Machine Learning for Game Devs: Part 3

This article is the third and final part of a three-part series on machine learning for game devs. If you’re new to the series, start here with Part 1.

We have also added a video covering all three parts of this series to the SEED YouTube channel! Watch it here.

By Alan Wolfe – SEED Future Graphics Team

A Recipe for Recognizing Hand-Drawn Digits

Before You Begin

The C++ recipe used in this article is an adaptation of a Python recipe shared in Michael A. Nielsen’s “Neural Networks and Deep Learning.”

You will need the following to execute the C++ recipe:

MNIST data set — In the Data folder of our repo
Training code — In the Training folder of our repo
Interactive DX12 demo — In the Demo folder of our repo

We recommend cloning the full repo to your computer for easy access to everything.

Network Topology

Let’s start by examining the topology of our network.

The images in our data set are 28x28, or 74 pixels per image. That means our input layer will have 784 neurons.

We will also have one (1) hidden layer with 30 neurons and 10 output neurons — one (1) output neuron for each value 0 through 9. Whichever output neuron has the highest value will be the number detected.

Multiplying 784 * 30 gives us 23,520 connections between the input and hidden layers. Multiplying 30 * 10 gives us 300 connections between the hidden and output layers. There are also 30 bias values from the hidden layer and 10 from the output layer. Adding those together gives us a total of 23,860 trainable parameters.

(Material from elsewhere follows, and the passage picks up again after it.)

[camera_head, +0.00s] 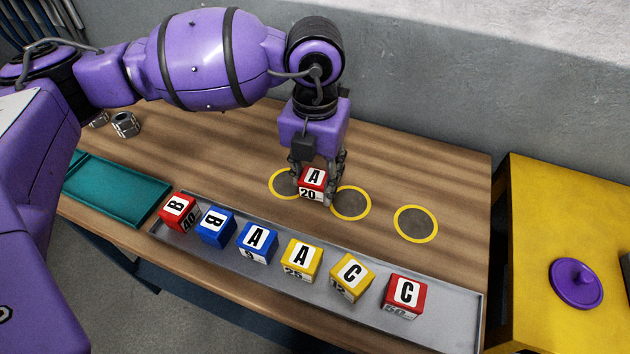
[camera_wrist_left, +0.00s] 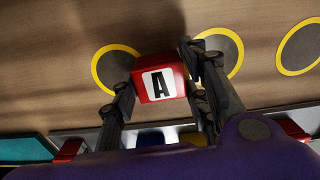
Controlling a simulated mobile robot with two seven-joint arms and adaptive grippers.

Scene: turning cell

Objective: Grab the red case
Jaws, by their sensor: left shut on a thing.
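A red case (camera_head: 313,179) marked A and 20 is held between the fingers of my left gripper (camera_head: 320,178). In the left wrist view the same red case (camera_wrist_left: 158,80) sits between the two dark fingers of the left gripper (camera_wrist_left: 160,90), its A face toward the camera. It hangs over the wooden table between two yellow-ringed dark circles; whether it touches the table I cannot tell. Two other red cases lie in the grey tray: one marked B (camera_head: 178,212) at the left end and one marked C (camera_head: 404,296) at the right end. My right gripper is not in view.
The grey tray (camera_head: 455,302) also holds blue cases (camera_head: 216,227) and yellow cases (camera_head: 301,260). Ringed circles (camera_head: 415,223) mark the table. A teal tray (camera_head: 115,190) lies left, metal parts (camera_head: 125,124) behind it. A yellow surface (camera_head: 540,220) with a purple lidded thing (camera_head: 576,283) stands right.

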Now, instead of using the sign neuron activation function we talked about in previous parts of this series, we’re going to use the sigmoid function. The sigmoid function takes arbitrary values and scales them into the 0 to 1 range, just like a tone mapper, and for the same reasons.

The sigmoid activation function, and derivative

Training

When neural networks are successfully trained on a data set, there is a risk that they’ve simply memorized the data instead of actually learning something that can be generalized. The MNIST data uses a common solution for detecting this problem; the data set contains 60,000 images for training and 10,000 images for testing — if it does well on the training data, you can introduce the testing data (which it has not been trained on) to see if it can generalize what it’s learned.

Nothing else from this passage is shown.